_EXERCISE DETAILS_
Return only the count of lines in which the word "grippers" appears.

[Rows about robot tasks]
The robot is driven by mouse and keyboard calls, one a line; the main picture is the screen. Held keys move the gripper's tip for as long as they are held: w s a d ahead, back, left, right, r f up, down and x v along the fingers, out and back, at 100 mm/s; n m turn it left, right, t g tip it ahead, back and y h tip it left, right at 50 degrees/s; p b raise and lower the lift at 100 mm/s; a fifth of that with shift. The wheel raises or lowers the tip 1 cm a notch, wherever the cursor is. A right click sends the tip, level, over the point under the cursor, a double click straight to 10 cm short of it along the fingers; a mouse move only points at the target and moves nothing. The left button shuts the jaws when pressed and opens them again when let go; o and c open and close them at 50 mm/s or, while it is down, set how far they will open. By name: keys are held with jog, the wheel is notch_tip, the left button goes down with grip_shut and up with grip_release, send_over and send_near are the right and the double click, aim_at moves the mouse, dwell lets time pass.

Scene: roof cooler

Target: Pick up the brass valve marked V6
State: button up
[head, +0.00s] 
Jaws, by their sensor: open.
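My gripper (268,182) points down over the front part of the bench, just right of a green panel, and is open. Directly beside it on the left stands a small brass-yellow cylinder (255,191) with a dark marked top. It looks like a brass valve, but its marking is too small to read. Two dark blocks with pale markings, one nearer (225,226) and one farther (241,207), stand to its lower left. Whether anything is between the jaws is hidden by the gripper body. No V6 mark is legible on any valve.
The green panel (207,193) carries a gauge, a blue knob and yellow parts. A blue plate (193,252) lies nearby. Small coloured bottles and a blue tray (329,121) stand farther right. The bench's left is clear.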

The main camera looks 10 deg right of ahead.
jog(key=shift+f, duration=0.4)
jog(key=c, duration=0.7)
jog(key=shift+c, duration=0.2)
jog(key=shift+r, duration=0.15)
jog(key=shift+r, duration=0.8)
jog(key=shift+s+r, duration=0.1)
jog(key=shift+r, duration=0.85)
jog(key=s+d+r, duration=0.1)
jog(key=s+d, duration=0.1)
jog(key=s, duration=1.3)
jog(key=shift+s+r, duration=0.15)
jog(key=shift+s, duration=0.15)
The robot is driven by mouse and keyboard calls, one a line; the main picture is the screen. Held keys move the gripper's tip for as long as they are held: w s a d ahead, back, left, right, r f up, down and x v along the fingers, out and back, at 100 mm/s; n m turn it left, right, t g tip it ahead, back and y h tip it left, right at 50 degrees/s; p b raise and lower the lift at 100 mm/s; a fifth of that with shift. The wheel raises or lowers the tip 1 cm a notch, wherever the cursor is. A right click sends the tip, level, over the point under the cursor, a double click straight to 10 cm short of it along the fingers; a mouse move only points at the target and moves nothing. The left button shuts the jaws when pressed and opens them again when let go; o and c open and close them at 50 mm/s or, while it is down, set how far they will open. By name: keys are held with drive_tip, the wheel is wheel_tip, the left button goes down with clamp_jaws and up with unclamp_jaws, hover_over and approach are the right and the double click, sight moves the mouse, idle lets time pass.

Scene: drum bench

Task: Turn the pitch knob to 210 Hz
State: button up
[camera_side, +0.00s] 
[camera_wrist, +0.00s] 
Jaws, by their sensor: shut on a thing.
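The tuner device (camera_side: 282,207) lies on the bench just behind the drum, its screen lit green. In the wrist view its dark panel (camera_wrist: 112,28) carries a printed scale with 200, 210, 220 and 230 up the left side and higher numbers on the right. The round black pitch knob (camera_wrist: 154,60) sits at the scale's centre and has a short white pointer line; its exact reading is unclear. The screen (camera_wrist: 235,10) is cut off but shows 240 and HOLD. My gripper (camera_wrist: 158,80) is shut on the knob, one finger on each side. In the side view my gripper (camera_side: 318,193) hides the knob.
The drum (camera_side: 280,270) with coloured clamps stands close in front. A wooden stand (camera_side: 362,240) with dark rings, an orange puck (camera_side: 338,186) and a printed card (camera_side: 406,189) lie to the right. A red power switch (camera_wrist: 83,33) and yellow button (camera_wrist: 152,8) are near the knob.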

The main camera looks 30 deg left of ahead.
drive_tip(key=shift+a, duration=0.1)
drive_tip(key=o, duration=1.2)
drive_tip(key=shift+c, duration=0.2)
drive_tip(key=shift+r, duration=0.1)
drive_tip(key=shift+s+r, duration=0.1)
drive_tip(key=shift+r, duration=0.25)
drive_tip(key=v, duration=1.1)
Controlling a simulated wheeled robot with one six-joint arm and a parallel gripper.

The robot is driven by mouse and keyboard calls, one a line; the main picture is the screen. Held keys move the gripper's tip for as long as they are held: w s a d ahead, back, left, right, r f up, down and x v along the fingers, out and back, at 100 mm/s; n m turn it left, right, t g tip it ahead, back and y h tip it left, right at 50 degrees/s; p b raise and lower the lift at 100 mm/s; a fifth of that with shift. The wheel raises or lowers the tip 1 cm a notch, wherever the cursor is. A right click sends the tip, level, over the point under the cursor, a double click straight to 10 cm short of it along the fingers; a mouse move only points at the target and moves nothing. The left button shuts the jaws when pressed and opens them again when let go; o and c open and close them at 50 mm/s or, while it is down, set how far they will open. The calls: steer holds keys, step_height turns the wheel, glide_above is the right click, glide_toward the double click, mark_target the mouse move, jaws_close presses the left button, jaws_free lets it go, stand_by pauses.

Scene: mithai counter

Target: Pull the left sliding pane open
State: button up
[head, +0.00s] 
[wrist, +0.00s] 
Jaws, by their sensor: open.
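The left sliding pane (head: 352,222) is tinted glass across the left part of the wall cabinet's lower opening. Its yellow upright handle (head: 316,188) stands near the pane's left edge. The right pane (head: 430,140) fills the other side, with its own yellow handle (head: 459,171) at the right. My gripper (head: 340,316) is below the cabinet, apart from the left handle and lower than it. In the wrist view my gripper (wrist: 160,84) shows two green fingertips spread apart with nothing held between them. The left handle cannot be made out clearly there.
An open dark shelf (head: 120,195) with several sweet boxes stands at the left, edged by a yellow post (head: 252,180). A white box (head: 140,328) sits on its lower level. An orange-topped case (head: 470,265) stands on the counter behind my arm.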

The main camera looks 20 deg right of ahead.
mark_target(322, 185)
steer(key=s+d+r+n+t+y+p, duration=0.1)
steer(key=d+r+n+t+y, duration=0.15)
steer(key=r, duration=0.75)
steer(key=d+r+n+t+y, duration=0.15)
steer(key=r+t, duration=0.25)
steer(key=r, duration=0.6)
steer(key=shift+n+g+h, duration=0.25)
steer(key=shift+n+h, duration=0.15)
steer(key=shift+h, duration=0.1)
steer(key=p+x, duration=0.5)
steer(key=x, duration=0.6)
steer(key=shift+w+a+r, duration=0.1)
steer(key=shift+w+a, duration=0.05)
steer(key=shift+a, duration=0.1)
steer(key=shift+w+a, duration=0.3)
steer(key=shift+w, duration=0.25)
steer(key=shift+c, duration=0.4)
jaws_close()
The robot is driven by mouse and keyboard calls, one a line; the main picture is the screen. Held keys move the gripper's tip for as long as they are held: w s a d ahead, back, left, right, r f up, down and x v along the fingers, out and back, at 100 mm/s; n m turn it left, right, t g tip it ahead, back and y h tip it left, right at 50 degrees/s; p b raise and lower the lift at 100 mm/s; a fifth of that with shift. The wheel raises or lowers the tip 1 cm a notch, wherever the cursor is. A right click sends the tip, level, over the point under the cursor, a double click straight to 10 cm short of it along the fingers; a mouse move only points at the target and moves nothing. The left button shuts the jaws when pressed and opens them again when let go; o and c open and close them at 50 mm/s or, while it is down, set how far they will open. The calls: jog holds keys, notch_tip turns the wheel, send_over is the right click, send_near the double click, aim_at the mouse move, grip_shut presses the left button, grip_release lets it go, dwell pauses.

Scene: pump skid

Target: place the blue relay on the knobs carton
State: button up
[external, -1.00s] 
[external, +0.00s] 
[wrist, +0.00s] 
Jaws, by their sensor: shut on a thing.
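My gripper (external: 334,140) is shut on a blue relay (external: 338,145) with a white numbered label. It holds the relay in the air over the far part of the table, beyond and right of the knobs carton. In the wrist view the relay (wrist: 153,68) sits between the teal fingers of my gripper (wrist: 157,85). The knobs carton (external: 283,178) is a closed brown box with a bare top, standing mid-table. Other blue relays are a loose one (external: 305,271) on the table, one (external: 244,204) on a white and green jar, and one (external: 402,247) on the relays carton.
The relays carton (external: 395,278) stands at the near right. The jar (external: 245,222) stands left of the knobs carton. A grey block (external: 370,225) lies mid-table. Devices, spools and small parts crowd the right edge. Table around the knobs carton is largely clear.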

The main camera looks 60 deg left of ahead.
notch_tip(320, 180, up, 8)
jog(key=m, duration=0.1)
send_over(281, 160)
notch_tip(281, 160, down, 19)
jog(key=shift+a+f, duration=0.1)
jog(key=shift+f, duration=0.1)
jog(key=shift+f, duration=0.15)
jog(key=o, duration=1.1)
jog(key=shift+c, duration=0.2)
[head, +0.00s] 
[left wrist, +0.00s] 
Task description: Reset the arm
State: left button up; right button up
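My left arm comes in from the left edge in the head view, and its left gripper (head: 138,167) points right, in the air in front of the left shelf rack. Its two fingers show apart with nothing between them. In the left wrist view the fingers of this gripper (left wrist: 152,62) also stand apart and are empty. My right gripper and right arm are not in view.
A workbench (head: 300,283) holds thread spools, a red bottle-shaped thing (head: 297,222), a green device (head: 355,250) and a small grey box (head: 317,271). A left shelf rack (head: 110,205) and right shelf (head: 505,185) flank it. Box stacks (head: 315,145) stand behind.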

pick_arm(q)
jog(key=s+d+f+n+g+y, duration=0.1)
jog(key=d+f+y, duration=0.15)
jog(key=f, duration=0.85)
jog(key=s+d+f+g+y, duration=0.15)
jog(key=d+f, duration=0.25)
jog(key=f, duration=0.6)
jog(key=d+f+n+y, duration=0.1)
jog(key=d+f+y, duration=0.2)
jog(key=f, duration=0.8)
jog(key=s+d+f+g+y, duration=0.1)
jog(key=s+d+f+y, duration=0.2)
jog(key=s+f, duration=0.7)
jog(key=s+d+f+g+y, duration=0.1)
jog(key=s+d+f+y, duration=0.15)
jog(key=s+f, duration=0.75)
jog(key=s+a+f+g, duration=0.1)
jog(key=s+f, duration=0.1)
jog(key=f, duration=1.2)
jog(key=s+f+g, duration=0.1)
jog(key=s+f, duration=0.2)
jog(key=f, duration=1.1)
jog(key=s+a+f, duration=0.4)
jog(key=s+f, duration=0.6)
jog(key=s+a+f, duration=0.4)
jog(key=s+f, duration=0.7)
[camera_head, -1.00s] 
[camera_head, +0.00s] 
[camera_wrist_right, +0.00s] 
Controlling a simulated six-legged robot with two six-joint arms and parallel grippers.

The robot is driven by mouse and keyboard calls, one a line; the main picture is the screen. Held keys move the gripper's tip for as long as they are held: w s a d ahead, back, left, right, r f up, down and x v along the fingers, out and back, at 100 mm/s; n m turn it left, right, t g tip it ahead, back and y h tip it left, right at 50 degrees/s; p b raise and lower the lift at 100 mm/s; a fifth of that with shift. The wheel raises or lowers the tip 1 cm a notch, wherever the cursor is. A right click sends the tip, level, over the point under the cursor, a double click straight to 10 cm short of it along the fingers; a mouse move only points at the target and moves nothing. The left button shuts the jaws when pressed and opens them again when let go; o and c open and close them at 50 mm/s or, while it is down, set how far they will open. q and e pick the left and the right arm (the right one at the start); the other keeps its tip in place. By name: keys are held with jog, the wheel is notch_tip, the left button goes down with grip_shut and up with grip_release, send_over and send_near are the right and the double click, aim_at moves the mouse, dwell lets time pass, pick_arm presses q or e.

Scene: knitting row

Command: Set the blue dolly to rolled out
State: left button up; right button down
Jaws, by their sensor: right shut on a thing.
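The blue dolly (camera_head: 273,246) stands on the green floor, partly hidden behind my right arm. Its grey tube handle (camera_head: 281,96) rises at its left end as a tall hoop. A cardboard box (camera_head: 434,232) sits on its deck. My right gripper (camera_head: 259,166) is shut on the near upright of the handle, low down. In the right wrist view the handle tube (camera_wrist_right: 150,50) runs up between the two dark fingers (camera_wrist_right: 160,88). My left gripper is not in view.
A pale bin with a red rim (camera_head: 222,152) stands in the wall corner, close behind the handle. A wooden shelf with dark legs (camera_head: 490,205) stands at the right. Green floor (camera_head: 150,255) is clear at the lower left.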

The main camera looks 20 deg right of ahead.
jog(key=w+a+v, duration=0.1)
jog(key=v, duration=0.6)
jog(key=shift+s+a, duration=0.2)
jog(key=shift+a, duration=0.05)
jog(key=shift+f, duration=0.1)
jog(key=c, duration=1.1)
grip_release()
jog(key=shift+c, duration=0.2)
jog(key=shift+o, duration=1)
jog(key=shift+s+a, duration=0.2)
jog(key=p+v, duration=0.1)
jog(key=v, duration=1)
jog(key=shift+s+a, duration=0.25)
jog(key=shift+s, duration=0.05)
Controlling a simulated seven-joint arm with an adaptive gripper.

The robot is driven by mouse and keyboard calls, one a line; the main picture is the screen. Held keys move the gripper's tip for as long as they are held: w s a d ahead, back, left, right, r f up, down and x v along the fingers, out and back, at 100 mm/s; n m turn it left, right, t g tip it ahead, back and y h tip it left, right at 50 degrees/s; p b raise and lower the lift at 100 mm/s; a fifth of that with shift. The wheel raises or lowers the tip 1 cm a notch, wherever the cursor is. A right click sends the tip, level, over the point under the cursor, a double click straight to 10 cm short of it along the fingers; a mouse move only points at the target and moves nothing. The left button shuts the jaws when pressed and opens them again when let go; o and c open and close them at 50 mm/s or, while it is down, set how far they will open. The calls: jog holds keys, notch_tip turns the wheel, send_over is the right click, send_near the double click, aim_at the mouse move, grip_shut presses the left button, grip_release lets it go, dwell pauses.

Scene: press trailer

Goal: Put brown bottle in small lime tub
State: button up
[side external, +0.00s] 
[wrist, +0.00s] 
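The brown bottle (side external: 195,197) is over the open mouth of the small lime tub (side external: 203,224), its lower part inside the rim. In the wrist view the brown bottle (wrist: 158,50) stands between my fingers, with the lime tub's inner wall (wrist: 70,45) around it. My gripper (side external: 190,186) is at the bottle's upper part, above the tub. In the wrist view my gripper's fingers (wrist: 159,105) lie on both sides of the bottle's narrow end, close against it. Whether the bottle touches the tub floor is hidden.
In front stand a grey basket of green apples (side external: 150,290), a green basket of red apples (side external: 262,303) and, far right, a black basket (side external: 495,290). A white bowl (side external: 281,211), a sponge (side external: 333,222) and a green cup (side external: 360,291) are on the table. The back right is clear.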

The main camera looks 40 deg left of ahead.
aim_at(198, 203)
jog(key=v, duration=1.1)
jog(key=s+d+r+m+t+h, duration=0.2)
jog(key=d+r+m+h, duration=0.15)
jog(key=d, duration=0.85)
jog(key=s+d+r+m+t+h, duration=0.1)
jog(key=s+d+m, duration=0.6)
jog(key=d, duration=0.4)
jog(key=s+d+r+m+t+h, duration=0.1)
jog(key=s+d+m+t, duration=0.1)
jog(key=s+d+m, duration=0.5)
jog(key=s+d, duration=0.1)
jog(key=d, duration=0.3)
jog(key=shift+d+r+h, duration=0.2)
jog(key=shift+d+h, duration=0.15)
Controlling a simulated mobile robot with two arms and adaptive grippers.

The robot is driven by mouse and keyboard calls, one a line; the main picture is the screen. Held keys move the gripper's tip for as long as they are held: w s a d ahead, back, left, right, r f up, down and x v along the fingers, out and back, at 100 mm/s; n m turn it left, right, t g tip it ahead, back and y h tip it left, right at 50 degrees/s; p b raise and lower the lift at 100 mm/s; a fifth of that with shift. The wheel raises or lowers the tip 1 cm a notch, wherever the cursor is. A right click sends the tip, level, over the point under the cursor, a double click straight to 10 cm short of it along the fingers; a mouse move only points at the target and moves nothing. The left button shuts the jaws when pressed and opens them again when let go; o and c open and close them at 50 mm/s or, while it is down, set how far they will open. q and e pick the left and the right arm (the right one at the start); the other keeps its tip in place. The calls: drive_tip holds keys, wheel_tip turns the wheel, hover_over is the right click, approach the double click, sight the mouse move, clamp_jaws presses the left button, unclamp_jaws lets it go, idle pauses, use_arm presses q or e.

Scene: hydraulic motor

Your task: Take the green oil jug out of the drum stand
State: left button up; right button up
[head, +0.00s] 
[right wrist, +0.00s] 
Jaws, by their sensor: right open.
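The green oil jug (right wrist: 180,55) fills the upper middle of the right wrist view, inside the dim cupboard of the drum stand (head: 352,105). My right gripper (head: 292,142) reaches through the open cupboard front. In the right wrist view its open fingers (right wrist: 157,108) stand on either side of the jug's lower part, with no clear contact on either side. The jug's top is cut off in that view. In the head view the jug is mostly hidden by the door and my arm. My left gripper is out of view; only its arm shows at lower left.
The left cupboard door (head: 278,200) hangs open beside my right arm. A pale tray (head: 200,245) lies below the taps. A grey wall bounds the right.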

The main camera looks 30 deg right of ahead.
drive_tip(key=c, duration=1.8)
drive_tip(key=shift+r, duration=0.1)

_WRITTEN ANSWER_
2